Some lines of these records may hold the word "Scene"; state how many, using only the number.
Start of EXERCISE INPUT
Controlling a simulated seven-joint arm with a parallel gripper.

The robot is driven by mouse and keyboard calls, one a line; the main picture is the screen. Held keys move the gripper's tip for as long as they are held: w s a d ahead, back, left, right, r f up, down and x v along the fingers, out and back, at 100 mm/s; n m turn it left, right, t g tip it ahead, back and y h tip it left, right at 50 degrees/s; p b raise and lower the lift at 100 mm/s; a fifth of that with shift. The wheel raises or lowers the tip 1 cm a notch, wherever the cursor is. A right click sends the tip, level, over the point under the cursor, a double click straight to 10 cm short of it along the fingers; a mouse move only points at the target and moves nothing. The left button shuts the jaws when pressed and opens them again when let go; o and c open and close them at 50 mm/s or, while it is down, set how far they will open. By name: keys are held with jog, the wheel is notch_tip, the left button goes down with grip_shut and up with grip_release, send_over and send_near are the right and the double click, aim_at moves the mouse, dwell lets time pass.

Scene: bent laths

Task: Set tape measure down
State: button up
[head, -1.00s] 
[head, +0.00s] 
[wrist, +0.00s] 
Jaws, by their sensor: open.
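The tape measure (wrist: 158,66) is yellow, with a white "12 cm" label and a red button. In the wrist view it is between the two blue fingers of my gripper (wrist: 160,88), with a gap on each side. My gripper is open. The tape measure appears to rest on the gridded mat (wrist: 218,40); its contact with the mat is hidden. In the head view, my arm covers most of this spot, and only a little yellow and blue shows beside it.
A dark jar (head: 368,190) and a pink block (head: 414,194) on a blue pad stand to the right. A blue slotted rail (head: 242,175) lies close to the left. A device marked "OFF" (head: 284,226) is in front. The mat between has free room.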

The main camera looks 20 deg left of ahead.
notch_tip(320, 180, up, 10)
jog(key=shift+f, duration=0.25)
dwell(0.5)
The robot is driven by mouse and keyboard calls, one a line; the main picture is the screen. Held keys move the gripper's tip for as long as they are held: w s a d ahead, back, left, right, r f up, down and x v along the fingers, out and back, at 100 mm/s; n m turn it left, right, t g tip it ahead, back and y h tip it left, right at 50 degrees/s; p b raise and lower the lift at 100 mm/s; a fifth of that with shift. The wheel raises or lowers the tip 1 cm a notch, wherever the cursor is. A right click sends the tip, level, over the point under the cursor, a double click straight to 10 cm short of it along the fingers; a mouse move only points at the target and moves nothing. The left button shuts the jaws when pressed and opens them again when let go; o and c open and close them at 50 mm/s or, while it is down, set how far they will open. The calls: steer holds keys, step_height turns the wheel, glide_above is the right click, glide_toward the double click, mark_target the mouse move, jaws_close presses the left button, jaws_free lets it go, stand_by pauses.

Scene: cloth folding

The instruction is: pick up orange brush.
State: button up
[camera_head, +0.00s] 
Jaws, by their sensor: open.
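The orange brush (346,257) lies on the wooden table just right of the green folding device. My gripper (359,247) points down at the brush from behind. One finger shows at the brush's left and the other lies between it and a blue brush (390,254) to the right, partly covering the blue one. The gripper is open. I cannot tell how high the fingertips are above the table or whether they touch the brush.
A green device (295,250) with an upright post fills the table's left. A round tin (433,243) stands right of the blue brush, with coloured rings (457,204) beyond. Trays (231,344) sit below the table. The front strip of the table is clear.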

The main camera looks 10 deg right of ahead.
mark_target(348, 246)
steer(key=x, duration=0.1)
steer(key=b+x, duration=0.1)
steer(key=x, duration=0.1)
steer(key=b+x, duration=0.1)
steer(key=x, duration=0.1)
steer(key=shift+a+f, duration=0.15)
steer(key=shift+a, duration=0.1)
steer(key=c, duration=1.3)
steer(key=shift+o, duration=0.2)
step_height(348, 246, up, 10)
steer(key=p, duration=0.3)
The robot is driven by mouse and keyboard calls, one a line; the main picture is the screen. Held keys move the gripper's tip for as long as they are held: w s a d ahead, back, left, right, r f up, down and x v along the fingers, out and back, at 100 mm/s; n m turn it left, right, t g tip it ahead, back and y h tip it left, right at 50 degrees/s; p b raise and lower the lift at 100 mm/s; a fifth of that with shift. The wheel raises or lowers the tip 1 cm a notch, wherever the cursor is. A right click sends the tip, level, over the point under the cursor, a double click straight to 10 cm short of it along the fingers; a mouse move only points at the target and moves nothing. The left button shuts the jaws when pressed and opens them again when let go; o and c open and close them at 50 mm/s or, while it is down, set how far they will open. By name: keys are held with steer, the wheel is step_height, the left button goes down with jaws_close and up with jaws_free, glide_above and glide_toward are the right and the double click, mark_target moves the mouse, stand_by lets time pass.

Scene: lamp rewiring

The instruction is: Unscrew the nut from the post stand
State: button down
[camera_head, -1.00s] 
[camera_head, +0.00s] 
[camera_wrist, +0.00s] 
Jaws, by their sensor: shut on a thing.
End of EXERCISE INPUT
TASK OUTPUT -
3